Fantasy gamers drafted perennial DB1 Jordan Poyer with confidence last summer, only to be disappointed. He played deep too often to compile tackles. A year ago, Josey Jewell, Jordan Hicks, and Frankie Luvu were afterthoughts at best. Each finished among fantasy football's top 24 linebackers.
Clues foreshadowing these revelations exist. This series interprets changes in rosters, player contracts, personnel groupings at organized team activities (OTAs), and insights new coordinators will offer into defensive philosophy. The goal is to read a new defense and anticipate fluctuations in IDP fantasy values.
Bloom also speaks of talent, situation, and opportunity as the three legs of a tripod that supports fantasy value. Defensive scheme changes can be so impactful to fantasy value that they constitute a fourth leg. Each season, a quarter to a third of the NFL's teams hire new defensive coordinators.
Reading the New Defense: Philadelphia Eagles addressed the impact of the change in nomenclature from "4-3" to "3-4." Some fantasy football leagues operate on sites that rely on team depth charts for position designations. Such leagues experience drastic shifts in player values based on team nomenclature while the duties of affected players change subtly, if at all. Footballguy Gary Davenport investigates position redesignation in his piece, The Effect of True Position on IDP.

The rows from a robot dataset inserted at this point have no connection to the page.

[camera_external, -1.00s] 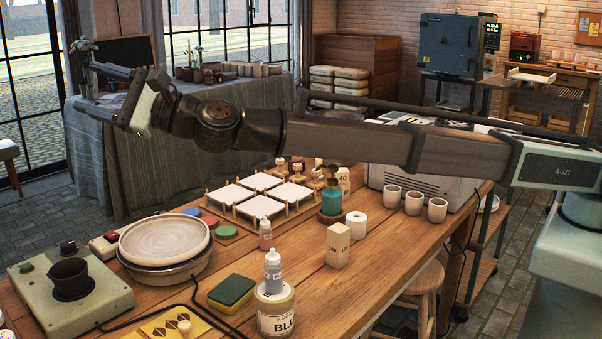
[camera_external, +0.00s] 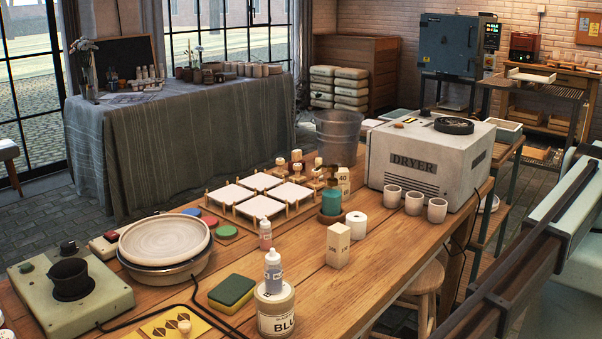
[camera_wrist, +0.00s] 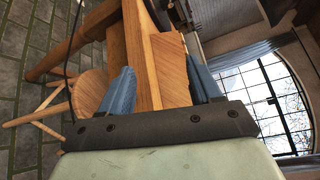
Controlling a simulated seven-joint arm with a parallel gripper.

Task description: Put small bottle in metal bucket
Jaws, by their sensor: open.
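The metal bucket (camera_external: 338,138) stands at the back of the wooden table, left of the dryer. Two small bottles show in the external view. A white-capped bottle (camera_external: 273,274) stands upright on the jar marked BLU. A smaller bottle with a pinkish body (camera_external: 265,238) stands on the table near the tile rack. I cannot tell which one the task names. My gripper (camera_wrist: 163,80) shows only in the wrist view, with its blue fingers apart and nothing seen between them. Neither bottle nor the bucket shows in the wrist view.
The dryer (camera_external: 425,165) and several cups (camera_external: 414,203) are on the right. A stool (camera_wrist: 88,92) is below the table edge.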

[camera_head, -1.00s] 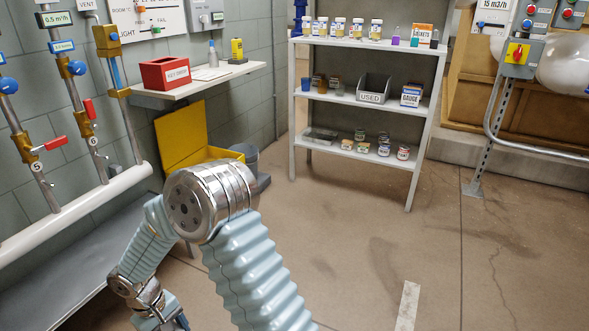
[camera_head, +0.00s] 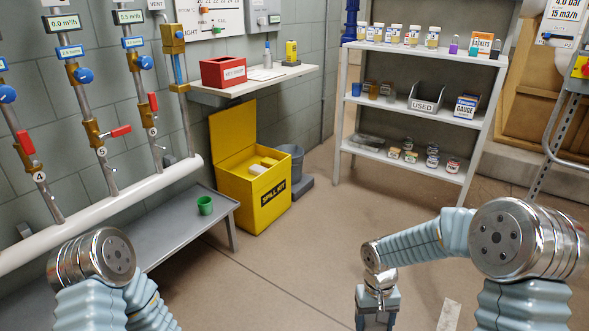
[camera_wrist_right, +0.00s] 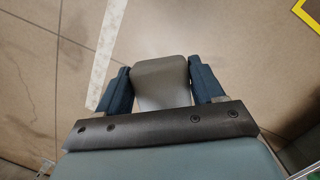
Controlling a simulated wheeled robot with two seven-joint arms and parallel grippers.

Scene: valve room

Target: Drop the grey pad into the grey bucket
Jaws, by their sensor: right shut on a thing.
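In the right wrist view, a grey pad (camera_wrist_right: 161,82) sits between the two dark fingers of my right gripper (camera_wrist_right: 160,88), which is shut on it. In the head view my right gripper (camera_head: 375,318) hangs at the bottom, right of the middle, above the floor; the pad is not clear there. The grey bucket (camera_head: 293,155) stands by the wall, just behind and right of the open yellow spill kit box (camera_head: 245,200), which partly hides it. My gripper is well in front and to the right of the bucket. My left gripper is out of view.
A loaded shelf (camera_head: 410,108) stands behind right. The floor (camera_head: 300,250) between gripper and bucket is clear.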

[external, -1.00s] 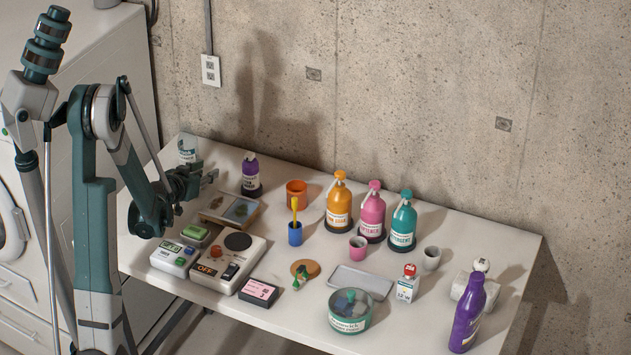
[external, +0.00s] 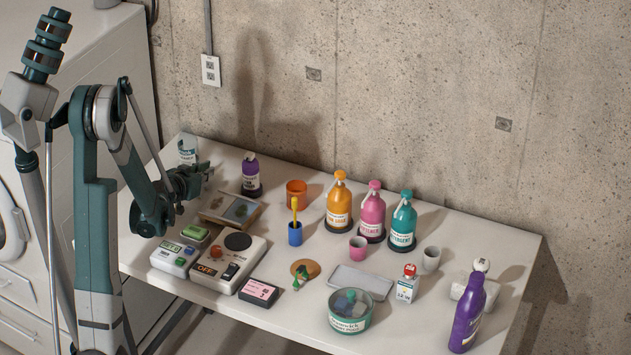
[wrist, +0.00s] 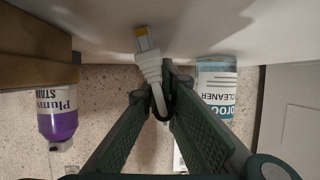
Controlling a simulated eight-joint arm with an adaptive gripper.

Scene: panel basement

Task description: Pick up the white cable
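The white cable (wrist: 150,68) shows in the wrist view, with a thick white plug and a yellow tip. It bends down between the fingertips of my gripper (wrist: 159,100), which are drawn close together with the cable between them. The contact is partly hidden by the dark fingers. In the external view my gripper (external: 205,172) is over the back left of the table, near the clear cleaner bottle (external: 187,150). The cable cannot be made out there.
The white table (external: 330,325) holds a purple bottle (external: 251,175) right of my gripper and a tray (external: 230,209) just below it in the picture. A concrete wall (external: 430,90) is behind.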

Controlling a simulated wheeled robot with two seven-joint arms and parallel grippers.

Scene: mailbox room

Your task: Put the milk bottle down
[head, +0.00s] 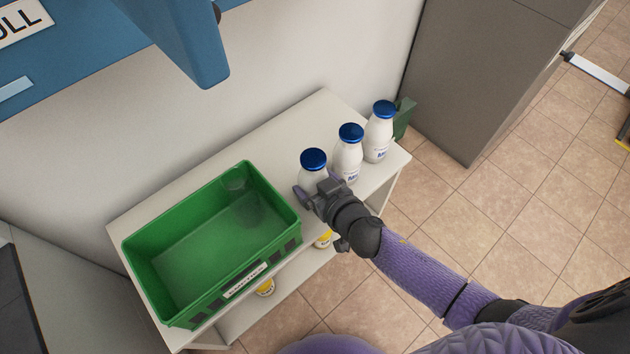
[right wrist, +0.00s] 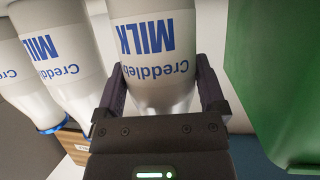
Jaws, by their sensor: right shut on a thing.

This article is the fifth in a series examining the effects on defenders' fantasy values portended by new defensive schemes. Each piece further contemplates personnel moves and comments about them from the coaching staff and front office.
The Browns' 4-3 defense is the first of its type covered in the series. Jim Schwartz replaces Joe Woods and will retain his 4-3 nomenclature. Schwartz's scheme will nevertheless introduce schematic differences from Woods's approach that alter IDPs' outlook for 2023.
Like Ed Donatell, a topic in the fourth edition of this series, Joe Woods was criticized for being too conservative last year. Jim Schwartz won't blitz appreciably more often than Woods, but he will order up more press-man coverage and fewer soft zones. The Browns' recent first-round picks at cornerback will be asked to deny receivers the football.
Cleveland offers Schwartz his fourth opportunity to coordinate a defense. He was also the Lions' head coach from 2009 to 2013 and, most recently, an assistant for the Titans. He helped build the reputation of the Eagles' defensive line as the most feared in the league, which included a Super Bowl victory.
The 2022 Browns' defensive line was the team's weak link if Deshaun Watson's anemic play can be overlooked. Joe Woods was criticized for failing to solve the frequent double teams faced by All-Pro end Myles Garrett.
Schwartz will rely on spacing and stunts to attack opposing offenses. Stunts lived on in Philadelphia after Schwartz's departure, where they have been particularly effective. The Cowboys have used stunts as much as any NFL team and have reaped some of the highest rates of quarterback pressures and sacks over the past two seasons.
Browns Interior Defenders
To become more stout at the point of attack, Cleveland signed unrestricted free-agent tackle Dalvin Tomlinson. Elliott will have another chance to grow into his upside, but sophomore Perrion Winfrey will have more opportunities to show what he can do in 2023.
Schwartz can use a disruptive interior presence to pressure the quarterback a la Fletcher Cox. Elliott or Winfrey would need a huge step forward to emerge as a fantasy presence, but the opportunity for a deep sleeper is there.
The Browns made further investments in their defensive line by signing Ogbo Okoronkwo and trading for Za'Darius Smith. Okoronkwo's resume screams rotational journeyman, but he finally earned a consistent starting role down the stretch in 2022 and flashed starter's ability.
Okoronkwo's chances to sustain his impact in Cleveland might depend on how much Smith has left in the tank. After missing almost all of 2021, Smith looked like his dominant self at first. The 31-year-old had 9.5 of his 10.0 quarterback sacks in the first half of the season.
Smith made an impact as an interior rusher in NASCAR packages earlier in his career as a Packer. Jim Schwartz should experiment with all three edges on the field in obvious passing situations to offset Cleveland's weakness at defensive tackle.